The reason I don’t like using 3rd party plugins is I have no idea how
well
written they are. When the plugin comes from a well known ruby or rails
developer, I’m quite happy to use it under the assumption that the
author
knows what they are doing. When I have no idea about the author’s
credentials however, I tend to shy away. I can inspect the source code
all
day but I’m still not comfortable enough with my own skills and
experience
to evaluate it properly - I don’t know how well written the plugin is,
how
stable it is or how secure it is.

I understand that the core team wants to keep rails very focused, and
plugins are a great solution for extending the functionality, but I
think
there needs to be some “official” repository of plugins. This would host
only the plugins that have been extensively documented and tested by the
rails community (not necassarily by the core team who are busy with
other
things) and shown to be good enough for production use. a kind of “rails
compatible” scheme.

I’d love to hear what others think.
alan

What I like about the RoR community is that people are willing to share
their code. Plugins make sharing solutions, or progamming aids easy.
Plugins make my work easier, as well. I’m willing to take the risk. If a
plugin doesn’t work to my satisfaction, I can fix it myself, ask the
developer to fix it, or uninstall it. The accepted
review/certification
procedure is to [ANN] the release of the plugin on this list.
Interested
readers then check it out and offer feedback. This friendly, supportive
atmosphere provides the community with working solutions to common
problems
much faster than a rigid ‘certification’ program would.

  • Larry

I agree. The added advantage we have as well is of course that they are
written in Ruby, which makes it relatively easy to understand how the
plugins work, and how to modify them if we want or need to. One of the
reasons I like the acts_as_authenticated plugin, for example, is that
it’s very easy to adapt to your own requirements.

I host a directory for plugins at http://www.agilewebdevelopment.com/
plugins that allows people to rank them (1-5 stars).
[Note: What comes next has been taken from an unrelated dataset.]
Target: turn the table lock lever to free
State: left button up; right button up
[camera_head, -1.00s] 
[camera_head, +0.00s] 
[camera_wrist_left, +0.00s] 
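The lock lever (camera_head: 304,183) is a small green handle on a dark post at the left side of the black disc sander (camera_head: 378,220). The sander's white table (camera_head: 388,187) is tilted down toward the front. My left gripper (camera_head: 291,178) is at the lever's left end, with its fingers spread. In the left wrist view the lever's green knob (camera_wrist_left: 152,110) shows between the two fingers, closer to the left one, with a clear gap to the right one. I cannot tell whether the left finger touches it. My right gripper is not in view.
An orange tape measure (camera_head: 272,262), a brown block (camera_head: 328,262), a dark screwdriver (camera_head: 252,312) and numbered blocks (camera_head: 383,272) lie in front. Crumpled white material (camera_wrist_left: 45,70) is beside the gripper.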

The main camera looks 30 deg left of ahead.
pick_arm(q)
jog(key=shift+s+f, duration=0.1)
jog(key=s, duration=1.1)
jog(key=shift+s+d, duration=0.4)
By seeing the
rankings of and number of votes for the plugins listed in the
directory, you can get an idea of what others have thought of their
usefulness/quality.

I don’t believe anyone should be a gatekeeper that plugin authors
have to satisfy to get their plugins out there, but I do believe the
ranking system helps answer your request to know something about the
quality of a plugin before trying it out yourself.


Benjamin C.
http://www.bencurtis.com/
http://www.tesly.com/ – Collaborative test case management
http://www.agilewebdevelopment.com/ – Resources for the Rails community

Your assumption is that if it’s not from a known source, it’s an
unknown. But that’s only because you don’t yet have the experience to
judge the quality of the code for yourself. But even that aside, a
lot of very good programmers can’t even agree between themselves half
the time on the best way to do things. I’d rather not see access to
plugins limited by either of these scenarios. Let me decide what’s
good for me, and if someone else needs assistance in making that
decision, well that’s what lists like this are for. If you have a
question about a plugin that’s actually being used, you will probably
get good advice from this list or others like it.